Barber v. Deutsche Bank Securities, Inc.

Order, Supreme Court, New York County (Melvin L. Schweitzer, J.), entered July 14, 2011, which granted defendants’ motion to dismiss the complaint for failure to state a cause of action, unanimously affirmed, without cost.

Contrary to plaintiffs contention, the November 19, 2008 letter agreement setting forth the terms of his assignment in Hong Kong (the HK contract) did not expressly modify the at-will provision of the August 6, 2007 letter offering him employment (the offer letter), which explicitly provided that all terms and conditions of his employment were set forth in the offer letter *513and could only be modified by a written agreement or by a change in defendants’ personnel policies. The HK contract contained no provision that expressly promised plaintiff a fixed two-year position in Hong Kong or elsewhere. Indeed, paragraph 7 of the HK contract provided that defendants could terminate plaintiffs Hong Kong assignment at any time and reassign him.

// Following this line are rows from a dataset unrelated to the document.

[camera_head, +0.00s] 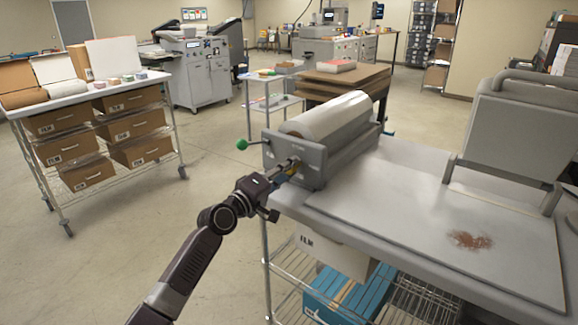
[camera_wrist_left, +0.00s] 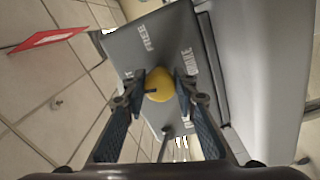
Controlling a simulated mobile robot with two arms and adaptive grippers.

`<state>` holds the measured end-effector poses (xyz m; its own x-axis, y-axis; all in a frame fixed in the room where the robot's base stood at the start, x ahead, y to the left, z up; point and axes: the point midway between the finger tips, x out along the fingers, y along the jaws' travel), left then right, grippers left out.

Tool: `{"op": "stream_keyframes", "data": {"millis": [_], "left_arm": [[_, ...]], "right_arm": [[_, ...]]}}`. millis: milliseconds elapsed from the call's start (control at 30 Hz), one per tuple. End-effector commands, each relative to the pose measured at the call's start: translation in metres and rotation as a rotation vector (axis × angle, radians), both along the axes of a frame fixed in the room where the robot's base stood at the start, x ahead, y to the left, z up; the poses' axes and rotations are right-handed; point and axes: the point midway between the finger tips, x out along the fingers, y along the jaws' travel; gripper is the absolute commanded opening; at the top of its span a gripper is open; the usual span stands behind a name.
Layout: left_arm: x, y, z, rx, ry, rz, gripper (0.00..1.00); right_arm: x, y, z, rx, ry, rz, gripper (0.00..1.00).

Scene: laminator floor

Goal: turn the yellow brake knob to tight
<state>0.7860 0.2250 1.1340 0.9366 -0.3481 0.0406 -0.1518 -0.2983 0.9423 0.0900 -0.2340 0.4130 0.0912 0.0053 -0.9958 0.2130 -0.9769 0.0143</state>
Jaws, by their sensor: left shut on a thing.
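The yellow brake knob (camera_wrist_left: 158,84) sits on the grey end plate (camera_wrist_left: 125,48) of the film roll unit, with printed labels around it. My left gripper (camera_wrist_left: 160,88) is shut on the knob, one finger on each side of it. In the head view my left gripper (camera_head: 289,170) reaches the near end of the unit (camera_head: 316,168) from the left, and only a bit of yellow shows by the fingers. The knob's pointer position cannot be read. My right gripper is not in view.
A white film roll (camera_head: 326,115) lies on the unit. The grey table (camera_head: 420,200) extends right, with a brown stain. A red card (camera_wrist_left: 48,39) shows in the wrist view. Open floor lies left.

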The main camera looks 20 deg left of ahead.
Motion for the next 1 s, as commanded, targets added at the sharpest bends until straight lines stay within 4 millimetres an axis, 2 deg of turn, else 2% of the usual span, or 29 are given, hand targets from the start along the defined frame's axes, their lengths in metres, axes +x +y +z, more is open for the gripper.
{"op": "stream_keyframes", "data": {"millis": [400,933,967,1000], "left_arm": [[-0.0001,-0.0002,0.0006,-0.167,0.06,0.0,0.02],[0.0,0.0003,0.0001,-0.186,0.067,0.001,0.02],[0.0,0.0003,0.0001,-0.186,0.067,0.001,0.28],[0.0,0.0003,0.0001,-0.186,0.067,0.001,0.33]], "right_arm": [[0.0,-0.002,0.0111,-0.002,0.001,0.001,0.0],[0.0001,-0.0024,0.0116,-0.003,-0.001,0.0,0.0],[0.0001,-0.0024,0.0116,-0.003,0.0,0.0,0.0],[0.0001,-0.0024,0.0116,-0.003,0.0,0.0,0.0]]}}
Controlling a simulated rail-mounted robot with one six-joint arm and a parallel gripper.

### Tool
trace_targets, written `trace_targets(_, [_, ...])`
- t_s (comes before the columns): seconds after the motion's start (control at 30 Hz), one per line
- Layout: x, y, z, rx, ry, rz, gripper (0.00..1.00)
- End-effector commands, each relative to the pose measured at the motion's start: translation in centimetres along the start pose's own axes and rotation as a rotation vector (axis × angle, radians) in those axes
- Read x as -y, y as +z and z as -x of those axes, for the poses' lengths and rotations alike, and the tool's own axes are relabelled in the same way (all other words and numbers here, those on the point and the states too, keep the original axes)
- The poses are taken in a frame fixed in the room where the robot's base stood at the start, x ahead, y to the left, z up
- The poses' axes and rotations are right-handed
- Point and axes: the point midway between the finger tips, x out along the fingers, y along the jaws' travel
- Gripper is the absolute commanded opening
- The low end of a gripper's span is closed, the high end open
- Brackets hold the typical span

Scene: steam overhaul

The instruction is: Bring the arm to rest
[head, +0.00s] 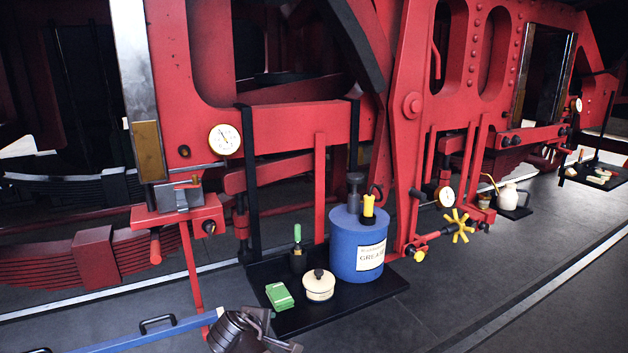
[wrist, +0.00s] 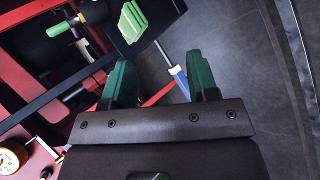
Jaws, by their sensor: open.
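My gripper (wrist: 158,78) shows in the wrist view with its two green fingers spread apart and nothing between them. In the head view, a dark grey part of my arm shows at the bottom edge, in front of the black tray (head: 300,319). The fingers themselves are hard to make out there. The gripper is clear of the green blocks (head: 279,296) on the tray, which also show at the top of the wrist view (wrist: 132,20).
The tray holds a blue grease drum (head: 356,250), a cream round tin (head: 319,286) and a green-handled brush (head: 297,248). A blue bar (head: 150,335) lies low at left. The red locomotive frame (head: 300,125) stands behind.

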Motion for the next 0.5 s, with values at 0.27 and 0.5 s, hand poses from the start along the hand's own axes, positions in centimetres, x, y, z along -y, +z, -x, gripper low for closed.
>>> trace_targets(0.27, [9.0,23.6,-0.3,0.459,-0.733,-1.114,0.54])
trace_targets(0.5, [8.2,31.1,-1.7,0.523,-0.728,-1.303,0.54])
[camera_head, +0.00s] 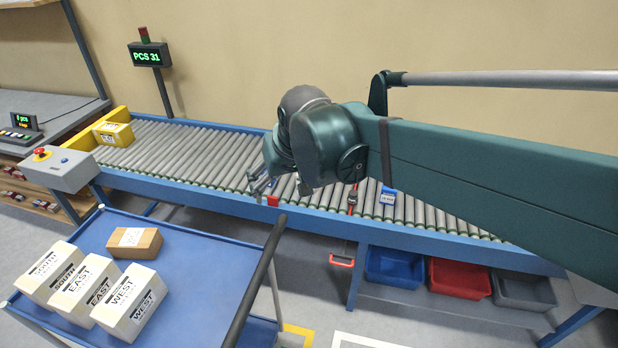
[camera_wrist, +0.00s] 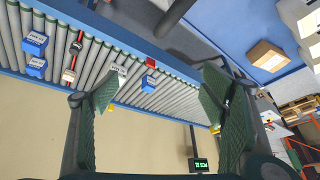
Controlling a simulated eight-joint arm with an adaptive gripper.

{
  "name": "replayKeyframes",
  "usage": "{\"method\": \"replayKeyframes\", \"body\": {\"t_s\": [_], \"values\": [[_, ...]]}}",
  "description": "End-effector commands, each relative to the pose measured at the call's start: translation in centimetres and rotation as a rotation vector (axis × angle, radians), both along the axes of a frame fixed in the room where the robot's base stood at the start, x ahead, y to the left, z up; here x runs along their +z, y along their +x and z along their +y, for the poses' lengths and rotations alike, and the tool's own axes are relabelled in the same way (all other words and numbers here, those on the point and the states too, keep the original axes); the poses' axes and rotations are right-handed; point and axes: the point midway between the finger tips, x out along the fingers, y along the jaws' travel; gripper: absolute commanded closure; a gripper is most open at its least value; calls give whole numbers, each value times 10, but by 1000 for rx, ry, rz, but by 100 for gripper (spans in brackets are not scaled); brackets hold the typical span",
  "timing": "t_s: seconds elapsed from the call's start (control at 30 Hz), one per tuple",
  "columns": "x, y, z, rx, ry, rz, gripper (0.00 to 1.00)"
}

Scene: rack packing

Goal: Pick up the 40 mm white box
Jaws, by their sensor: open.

Plaintiff has not identified, in either the offer letter or the HK contract, an express limitation on defendants’ right to discharge him (see Novinger v Eden Park Health Servs., 167 AD2d 590, 591 [3d Dept 1990], lv denied 77 NY2d 810 [1991]). Accordingly, the fourth cause of action, which alleges that plaintiff was terminated at the end of the first year of the HK contract without cause and is entitled to his unpaid base salary for the second year, fails to state a cause of action (see Cron v Hargro Fabrics, 91 NY2d 362, 367 [1998]). Plaintiffs at-will employment also renders unviable his fifth cause of action, which alleges breach of the implied covenant of good faith and fair dealing. The terms of the HK contract were plain and clear, leaving plaintiff no room to argue mistaken intent or bad faith (compare Richbell Info. Servs. v Jupiter Partners, 309 AD2d 288, 302 [1st Dept 2003]; see also Nikitovich v O’Neal, 40 AD3d 300 [1st Dept 2007]).

The first three causes of action are based on an alleged oral promise that plaintiff would be paid a non-discretionary bonus in 2009 if he took the assignment in Hong Kong. It is clear that plaintiffs alleged conduct—uprooting his financial business and disrupting his fiancee’s successful career in New York to go to Hong Kong, where plaintiff had no business contacts or acquaintances—if proved, would constitute partial performance of this oral promise and obviate the no-oral-modification clause in the offer letter (see General Obligations Law § 15-301; Rose v Spa Realty Assoc., 42 NY2d 338, 343-344 [1977]). Moreover, defendants could be equitably estopped to rely upon that clause by their alleged inducement of plaintiff’s “significant and substantial reliance” on the alleged oral promise (see id. at 344). And, in view of plaintiffs at-will employment, the alleged oral promise would not be barred by the Statute of Frauds (see Cron, 91 NY2d at 367).

Nonetheless, the first cause of action, alleging breach of the alleged oral promise, fails to state a cause of action, because the alleged promise was superseded by the HK contract, which provided that any incentive compensation would be awarded at defendants’ sole discretion (see Case v Phoenix Bridge Co., 134 NY 78, 81 [1892]; College Auxiliary Servs. of State Univ. Coll, at Plattsburgh v Slater Corp., 90 AD2d 893 [3d Dept 1982]). The *514HK contract also renders unviable the second cause of action, which alleges breach of the implied covenant of good faith and fair dealing.

The third cause of action alleges that defendants’ failure to pay the orally promised bonus violated Labor Law § 193, which prohibits employers from making deductions from the wages of employees (with certain exceptions). Plaintiff contends that the promised bonus, which was withheld by defendants, fits within the definition of “wages” in Labor Law § 190 (1). Even assuming an enforceable oral promise of a bonus, this cause of action would fail. We do not find that the bonus would constitute wages, since it was discretionary (pursuant to the offer letter) and based at least in part on factors other than plaintiffs own performance, including, according to the complaint, “what would be commensurate with the average of what other Managing Directors of the Natural Resources Group in New York received for 2009” (see Truelove v Northeast Capital & Advisory, 95 NY2d 220, 223-224 [2000]).

We have considered plaintiffs remaining contentions and find them unavailing. Concur—Tom, J.P., Moskowitz, Richter, Manzanet-Daniels and Clark, JJ. [Prior Case History: 32 Misc 3d 1239(A), 2011 NY Slip Op 51642(U).]